The Turpin connection is considered to be a fable but Fowler suggested another theory. This was that the owner of Woodbury Hall in the reign of Charles I, Sir John Jacob Knight, had the wall built to commemorate his centenary and that it contained the number “100.” It was a local landmark until early in the 20th century when it eventually collapsed. It was a brick letter O about 24 feet high! (Ibid.)


The plan of the park and gardens showed carefully laid out paths and avenues between carefully planted blocks of trees or shrubs. At the top of the map was marked the “Full Moon” and a little further east was the “Half Moon”. Recognising that the “Moon Gate” was almost due North of the mansion I wondered whether there might be any days of the year when, after a good meal and lots of wine, Downing and his guests might have taken a stroll to the northern side of the trapezium lake and, on entering the avenue of trees, have been able to see the full moon.
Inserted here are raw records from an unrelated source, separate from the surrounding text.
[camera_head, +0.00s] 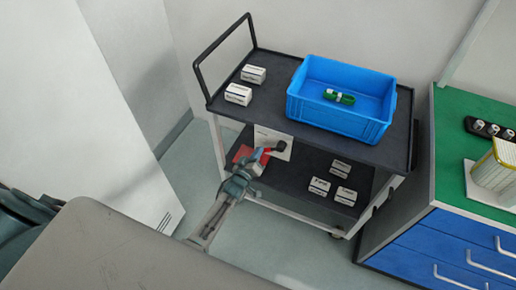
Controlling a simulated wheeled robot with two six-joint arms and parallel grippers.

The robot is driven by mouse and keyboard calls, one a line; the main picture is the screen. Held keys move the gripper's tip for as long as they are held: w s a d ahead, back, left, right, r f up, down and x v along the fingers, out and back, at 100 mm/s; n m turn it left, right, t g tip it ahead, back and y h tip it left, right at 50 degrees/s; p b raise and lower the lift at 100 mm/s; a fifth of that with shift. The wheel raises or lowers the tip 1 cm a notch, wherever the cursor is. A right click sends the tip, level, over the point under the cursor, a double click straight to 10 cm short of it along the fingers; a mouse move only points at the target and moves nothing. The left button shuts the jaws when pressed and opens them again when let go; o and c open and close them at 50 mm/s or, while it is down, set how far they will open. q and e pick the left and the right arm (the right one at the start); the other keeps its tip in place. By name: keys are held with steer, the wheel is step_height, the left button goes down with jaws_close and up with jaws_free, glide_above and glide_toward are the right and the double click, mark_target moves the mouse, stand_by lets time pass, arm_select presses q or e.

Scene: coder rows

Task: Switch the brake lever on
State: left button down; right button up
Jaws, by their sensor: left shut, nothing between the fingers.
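The brake lever (280,146) has a dark knob and sits in front of a white plate (265,133) on the near side of a dark two-shelf cart (300,160). A small red part (266,151) shows beside the knob. My left gripper (258,158) is shut with nothing between its fingers. Its tips are at the red part, close to the left of the knob; I cannot tell whether they touch it. The gripper hides part of the lever and plate, so the lever's setting is unclear. My right gripper is not in view.
A blue crate (335,119) holding a green item (339,97) stands on the cart's top, near small white boxes (238,94). More boxes (319,187) lie on the lower shelf. A green-topped blue cabinet (455,235) stands at right. Floor left of the cart is clear.

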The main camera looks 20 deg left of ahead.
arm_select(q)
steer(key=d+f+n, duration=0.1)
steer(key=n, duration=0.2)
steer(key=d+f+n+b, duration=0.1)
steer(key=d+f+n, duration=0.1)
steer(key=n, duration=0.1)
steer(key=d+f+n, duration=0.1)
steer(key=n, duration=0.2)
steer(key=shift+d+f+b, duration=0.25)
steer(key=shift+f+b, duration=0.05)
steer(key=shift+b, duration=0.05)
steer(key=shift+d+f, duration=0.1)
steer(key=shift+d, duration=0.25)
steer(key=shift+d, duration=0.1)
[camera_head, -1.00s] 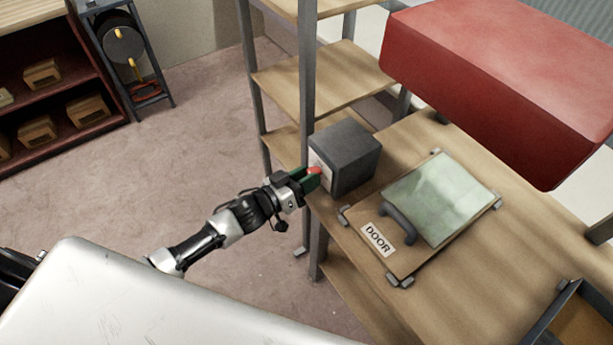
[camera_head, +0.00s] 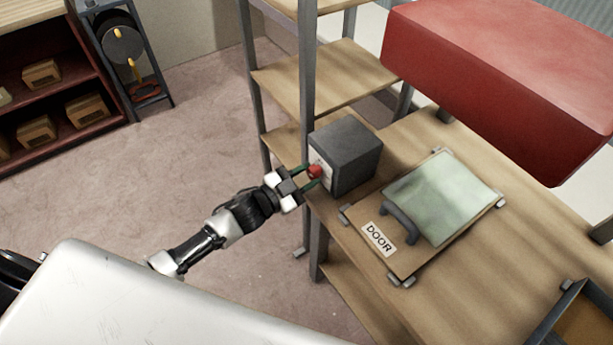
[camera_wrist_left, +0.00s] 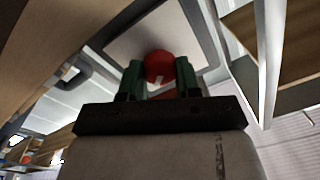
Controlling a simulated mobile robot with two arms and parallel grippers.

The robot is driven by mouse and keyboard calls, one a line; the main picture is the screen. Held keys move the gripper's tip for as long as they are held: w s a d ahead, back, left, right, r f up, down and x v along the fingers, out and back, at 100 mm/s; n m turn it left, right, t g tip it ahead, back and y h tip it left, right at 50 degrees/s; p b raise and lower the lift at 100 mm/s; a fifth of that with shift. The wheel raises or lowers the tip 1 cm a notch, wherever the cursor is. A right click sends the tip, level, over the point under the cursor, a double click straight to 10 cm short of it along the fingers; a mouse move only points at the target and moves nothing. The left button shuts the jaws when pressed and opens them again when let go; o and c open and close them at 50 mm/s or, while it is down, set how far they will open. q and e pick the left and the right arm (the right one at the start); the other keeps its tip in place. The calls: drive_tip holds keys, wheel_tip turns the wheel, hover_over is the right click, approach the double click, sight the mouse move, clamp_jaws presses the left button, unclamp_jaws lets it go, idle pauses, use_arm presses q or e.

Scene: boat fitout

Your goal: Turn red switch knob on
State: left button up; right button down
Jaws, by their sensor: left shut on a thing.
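The red switch knob (camera_head: 315,171) sits on the pale front face of a dark grey box (camera_head: 352,157) on the wooden bench. My left gripper (camera_head: 312,177) is at that face, shut on the knob with one green finger on each side. The left wrist view shows the round red knob (camera_wrist_left: 158,66) between the green fingertips (camera_wrist_left: 159,74), with a small pale mark on it. The pale plate (camera_wrist_left: 125,42) of the box is behind it. My right gripper is not in view.
A panel marked DOOR (camera_head: 379,239) with a handle and a glassy pane lies right of the box. A large red block (camera_head: 500,85) overhangs the bench. A metal shelf post (camera_head: 307,90) stands close to my gripper. The floor at left is clear.

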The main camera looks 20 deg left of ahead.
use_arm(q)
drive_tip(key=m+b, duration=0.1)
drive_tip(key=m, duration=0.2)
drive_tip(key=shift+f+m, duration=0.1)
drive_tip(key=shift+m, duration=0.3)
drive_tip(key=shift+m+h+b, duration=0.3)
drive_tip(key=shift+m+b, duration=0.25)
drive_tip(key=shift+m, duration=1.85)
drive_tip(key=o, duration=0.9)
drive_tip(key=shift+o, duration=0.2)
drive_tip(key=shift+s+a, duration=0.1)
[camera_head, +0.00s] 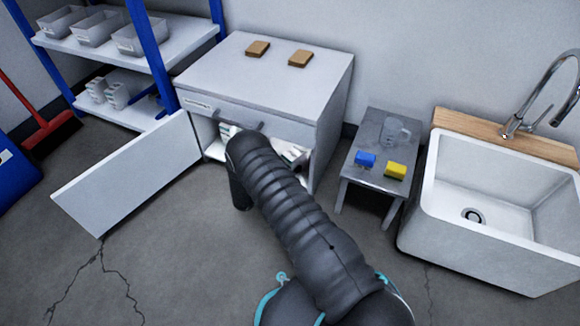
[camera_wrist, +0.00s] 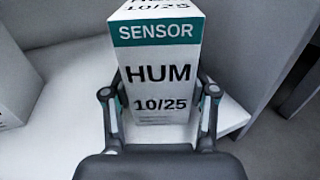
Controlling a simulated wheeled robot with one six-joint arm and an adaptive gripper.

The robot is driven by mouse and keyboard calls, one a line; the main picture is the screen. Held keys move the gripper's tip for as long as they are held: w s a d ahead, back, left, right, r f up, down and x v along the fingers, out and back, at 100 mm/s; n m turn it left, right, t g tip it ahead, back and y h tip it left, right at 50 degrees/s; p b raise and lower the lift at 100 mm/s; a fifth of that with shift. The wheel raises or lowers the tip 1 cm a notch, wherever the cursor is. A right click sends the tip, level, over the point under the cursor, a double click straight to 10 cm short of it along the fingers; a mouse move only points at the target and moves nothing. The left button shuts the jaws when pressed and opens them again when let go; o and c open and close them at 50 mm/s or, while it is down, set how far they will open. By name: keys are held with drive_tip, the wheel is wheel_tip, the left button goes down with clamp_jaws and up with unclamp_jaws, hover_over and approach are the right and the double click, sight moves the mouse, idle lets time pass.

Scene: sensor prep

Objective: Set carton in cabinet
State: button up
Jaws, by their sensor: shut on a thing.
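The carton (camera_wrist: 160,75) is a white box with a green SENSOR band and the print HUM 10/25. It stands upright between the fingers of my gripper (camera_wrist: 160,115), which is shut on it. In the wrist view a white cabinet shelf (camera_wrist: 75,75) lies under and behind the carton; I cannot tell whether the carton touches it. In the head view the cabinet (camera_head: 335,105) has its door (camera_head: 130,175) swung open to the left. My arm reaches to the opening and hides the gripper and most of the inside.
Another white box (camera_wrist: 12,95) stands at the left in the wrist view. Two brown blocks lie on the cabinet top. A small table (camera_head: 373,135) with a glass mug, a blue block and a yellow block stands right of the cabinet, beside a sink (camera_head: 450,230). Shelving stands at the left.

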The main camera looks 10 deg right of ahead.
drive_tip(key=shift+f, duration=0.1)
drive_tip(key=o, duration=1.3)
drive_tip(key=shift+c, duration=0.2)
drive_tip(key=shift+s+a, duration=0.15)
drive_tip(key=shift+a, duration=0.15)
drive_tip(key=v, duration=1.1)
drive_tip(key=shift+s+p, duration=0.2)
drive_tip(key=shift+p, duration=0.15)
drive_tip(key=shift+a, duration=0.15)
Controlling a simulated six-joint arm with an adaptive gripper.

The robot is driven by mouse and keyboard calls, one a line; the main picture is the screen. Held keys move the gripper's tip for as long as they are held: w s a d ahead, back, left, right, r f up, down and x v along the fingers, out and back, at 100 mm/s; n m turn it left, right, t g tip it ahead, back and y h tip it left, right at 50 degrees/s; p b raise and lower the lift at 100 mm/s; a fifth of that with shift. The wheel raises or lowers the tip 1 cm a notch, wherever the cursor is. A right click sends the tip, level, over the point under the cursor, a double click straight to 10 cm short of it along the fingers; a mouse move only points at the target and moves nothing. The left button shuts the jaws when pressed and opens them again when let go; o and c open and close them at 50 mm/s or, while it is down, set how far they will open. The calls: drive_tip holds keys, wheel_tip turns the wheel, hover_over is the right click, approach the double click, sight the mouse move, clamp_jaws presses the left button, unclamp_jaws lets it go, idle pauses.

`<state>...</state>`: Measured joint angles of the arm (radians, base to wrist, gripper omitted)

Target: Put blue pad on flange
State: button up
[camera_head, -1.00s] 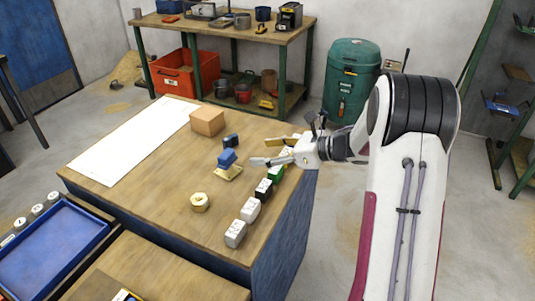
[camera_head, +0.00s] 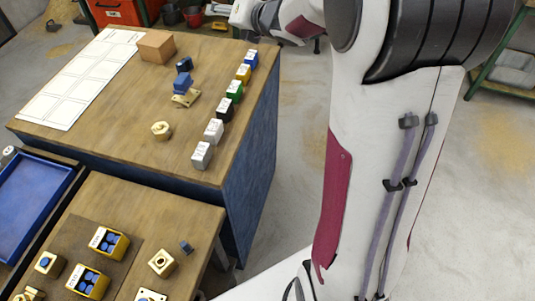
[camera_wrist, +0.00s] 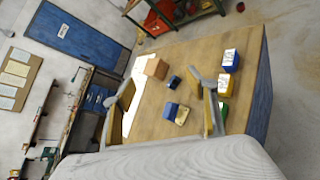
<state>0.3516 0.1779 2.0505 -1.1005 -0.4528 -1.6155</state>
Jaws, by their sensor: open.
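A blue block (camera_head: 183,83) sits on a flat square brass plate (camera_head: 187,99) on the far table. The wrist view shows the same blue block (camera_wrist: 170,109) and brass plate (camera_wrist: 183,116) between my fingers. On the near table are a brass piece with a hole (camera_head: 162,263), a small dark blue piece (camera_head: 187,246) and yellow boxes (camera_head: 110,243) holding round blue pieces. I cannot tell which is the named pad or flange. My gripper (camera_wrist: 163,79) is open, with nothing between its fingers, apart from these objects. It is outside the head view.
A row of labelled blocks (camera_head: 214,131) lines the far table's right edge. A brass hex piece (camera_head: 161,130), a small dark block (camera_head: 184,64) and a cardboard box (camera_head: 156,46) stand there too. A white sheet (camera_head: 80,78) lies left. A blue tray (camera_head: 30,203) is at left.

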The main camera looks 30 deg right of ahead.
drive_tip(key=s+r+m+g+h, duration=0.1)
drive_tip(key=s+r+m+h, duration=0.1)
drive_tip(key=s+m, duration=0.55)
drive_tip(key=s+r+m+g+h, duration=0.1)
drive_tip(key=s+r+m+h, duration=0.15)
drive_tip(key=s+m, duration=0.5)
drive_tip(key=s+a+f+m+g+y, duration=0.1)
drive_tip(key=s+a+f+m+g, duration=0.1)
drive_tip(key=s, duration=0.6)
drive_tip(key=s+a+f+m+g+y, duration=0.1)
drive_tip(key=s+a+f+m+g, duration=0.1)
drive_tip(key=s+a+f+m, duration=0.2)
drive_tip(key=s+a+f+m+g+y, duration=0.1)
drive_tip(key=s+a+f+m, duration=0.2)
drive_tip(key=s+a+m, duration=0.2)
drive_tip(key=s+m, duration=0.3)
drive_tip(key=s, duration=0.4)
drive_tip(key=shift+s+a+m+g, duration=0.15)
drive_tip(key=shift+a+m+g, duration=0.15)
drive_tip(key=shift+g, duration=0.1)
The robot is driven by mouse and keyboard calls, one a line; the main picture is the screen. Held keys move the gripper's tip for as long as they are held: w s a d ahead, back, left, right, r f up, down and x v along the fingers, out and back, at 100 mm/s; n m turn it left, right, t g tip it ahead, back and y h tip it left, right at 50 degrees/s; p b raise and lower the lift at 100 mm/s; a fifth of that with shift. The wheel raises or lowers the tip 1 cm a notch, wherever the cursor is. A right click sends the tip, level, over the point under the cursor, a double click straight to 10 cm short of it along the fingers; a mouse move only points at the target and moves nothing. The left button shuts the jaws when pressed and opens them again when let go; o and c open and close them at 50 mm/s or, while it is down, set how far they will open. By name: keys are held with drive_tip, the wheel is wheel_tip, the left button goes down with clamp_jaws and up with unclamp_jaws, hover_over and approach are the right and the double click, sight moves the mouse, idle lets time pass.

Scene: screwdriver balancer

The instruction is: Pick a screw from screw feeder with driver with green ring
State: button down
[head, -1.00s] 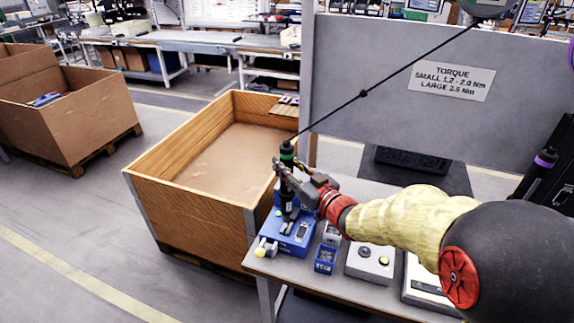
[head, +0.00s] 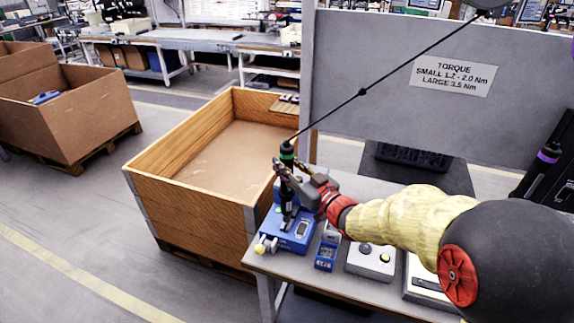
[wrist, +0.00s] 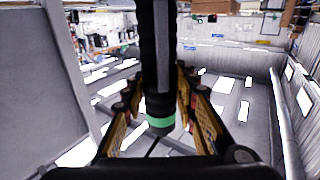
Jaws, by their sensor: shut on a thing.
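The driver with the green ring (head: 287,157) is black and hangs upright on a dark cable at the left end of the workbench. My gripper (head: 284,177) is shut around its body, just below the green ring. In the wrist view the driver (wrist: 158,60) stands between the two fingers (wrist: 160,100), with the green ring showing near the palm. The blue screw feeder (head: 290,238) sits on the bench corner directly under the driver. The driver's lower end is at the feeder's top; I cannot tell whether the tip touches a screw.
A small blue box (head: 326,256) and a grey button box (head: 371,258) stand right of the feeder. A large wooden crate (head: 190,190) is beside the bench on the left. A grey panel (head: 370,70) rises behind. A purple-ringed driver (head: 547,154) is at the far right.

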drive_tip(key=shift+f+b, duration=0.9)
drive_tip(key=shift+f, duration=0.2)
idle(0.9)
I contacted Mike Collins, the Everton astronomer, who, after being provided with the details, went on a field visit. He reported that the “Moon Gate” was 13o west of North and that the moon would never be seen through the aperture. The furthest north the moon could be seen on the western horizon was 39o. He suggested that the architect of the gardens created a huge folly at the northern end of an avenue of trees through whose aperture one could see a huge circle of moonlit sky. If one imagines a dark tree-lined tunnel with an eight-foot diameter disk of light at the end, it would appear that man had recreated the heavens on earth, fitting the Masonic idea of “As above - So below”.